Data to use:
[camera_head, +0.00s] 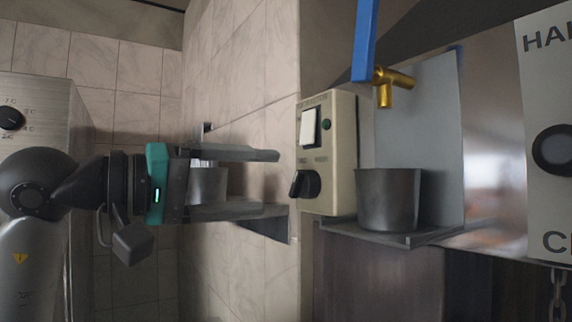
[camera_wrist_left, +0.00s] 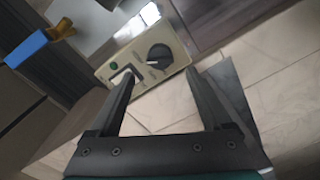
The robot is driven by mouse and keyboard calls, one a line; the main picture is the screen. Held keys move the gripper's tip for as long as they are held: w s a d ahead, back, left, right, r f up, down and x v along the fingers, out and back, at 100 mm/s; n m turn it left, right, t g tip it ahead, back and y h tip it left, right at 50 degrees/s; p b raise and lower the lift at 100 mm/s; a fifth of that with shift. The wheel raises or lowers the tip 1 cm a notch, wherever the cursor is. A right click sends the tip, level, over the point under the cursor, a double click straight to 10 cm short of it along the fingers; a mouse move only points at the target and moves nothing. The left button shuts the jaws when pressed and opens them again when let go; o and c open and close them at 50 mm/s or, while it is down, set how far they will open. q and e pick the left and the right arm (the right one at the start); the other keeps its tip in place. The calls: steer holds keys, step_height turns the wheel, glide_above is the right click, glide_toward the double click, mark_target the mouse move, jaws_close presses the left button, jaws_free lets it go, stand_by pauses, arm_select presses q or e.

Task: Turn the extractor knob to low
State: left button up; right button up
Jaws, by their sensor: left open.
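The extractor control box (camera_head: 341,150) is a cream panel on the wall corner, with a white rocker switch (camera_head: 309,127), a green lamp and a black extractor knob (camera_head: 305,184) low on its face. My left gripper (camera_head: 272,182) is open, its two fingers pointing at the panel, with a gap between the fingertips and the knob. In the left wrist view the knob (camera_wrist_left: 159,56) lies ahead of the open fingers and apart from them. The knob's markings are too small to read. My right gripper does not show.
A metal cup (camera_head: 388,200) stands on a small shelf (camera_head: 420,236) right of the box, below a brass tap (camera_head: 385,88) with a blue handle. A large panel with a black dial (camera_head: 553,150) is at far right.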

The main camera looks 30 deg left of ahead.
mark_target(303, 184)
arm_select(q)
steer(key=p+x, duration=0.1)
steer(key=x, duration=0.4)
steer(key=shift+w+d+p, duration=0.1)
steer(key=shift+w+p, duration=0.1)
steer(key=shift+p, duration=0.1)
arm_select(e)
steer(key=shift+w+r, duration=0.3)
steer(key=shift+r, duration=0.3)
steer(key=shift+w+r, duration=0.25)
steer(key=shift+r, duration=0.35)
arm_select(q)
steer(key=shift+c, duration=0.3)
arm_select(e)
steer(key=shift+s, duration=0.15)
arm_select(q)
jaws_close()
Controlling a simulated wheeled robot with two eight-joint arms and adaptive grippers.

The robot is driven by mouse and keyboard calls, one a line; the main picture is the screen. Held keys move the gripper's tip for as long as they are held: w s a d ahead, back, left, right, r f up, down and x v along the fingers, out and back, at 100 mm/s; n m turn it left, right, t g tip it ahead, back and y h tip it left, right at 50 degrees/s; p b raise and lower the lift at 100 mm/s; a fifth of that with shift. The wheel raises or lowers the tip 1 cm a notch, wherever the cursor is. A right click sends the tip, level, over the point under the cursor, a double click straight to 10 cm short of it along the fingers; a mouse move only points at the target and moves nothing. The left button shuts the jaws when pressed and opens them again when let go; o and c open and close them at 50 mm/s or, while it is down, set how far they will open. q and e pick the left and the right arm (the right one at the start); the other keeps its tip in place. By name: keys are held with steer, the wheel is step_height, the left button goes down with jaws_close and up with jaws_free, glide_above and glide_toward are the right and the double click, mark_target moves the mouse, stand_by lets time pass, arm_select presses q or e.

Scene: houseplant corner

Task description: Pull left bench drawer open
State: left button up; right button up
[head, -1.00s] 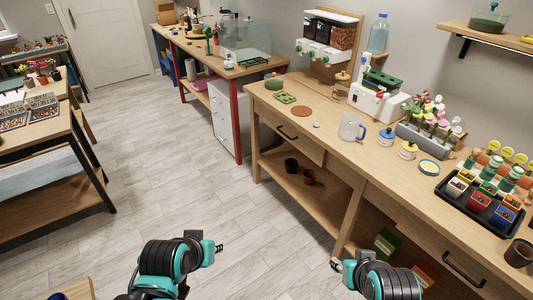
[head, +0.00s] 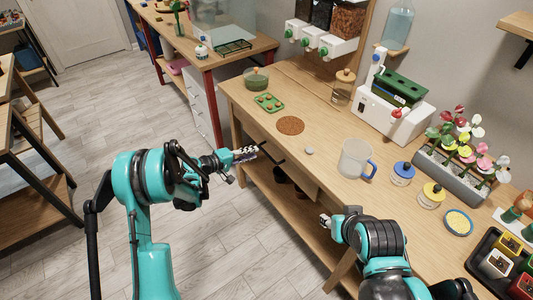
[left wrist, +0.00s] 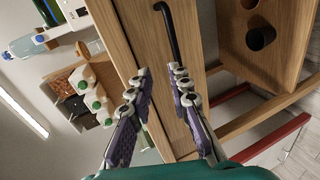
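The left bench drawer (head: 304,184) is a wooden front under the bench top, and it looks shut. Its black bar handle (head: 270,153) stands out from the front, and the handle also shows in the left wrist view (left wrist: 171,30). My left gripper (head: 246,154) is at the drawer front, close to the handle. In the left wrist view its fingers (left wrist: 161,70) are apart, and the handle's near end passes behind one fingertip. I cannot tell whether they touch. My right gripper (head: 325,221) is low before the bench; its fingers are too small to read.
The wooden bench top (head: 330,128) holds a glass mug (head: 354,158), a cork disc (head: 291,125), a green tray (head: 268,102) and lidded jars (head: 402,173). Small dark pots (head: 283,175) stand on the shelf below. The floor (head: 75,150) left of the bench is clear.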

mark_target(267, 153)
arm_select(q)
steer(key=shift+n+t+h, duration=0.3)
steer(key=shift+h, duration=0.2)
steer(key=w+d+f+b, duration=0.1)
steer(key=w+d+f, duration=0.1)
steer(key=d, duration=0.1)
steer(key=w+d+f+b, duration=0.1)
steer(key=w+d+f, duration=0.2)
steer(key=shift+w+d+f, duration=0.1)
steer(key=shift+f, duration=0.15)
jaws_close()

Stated goal:
Tally every line of the data that holds the word "Task" and write the count alone.

Full answer:
2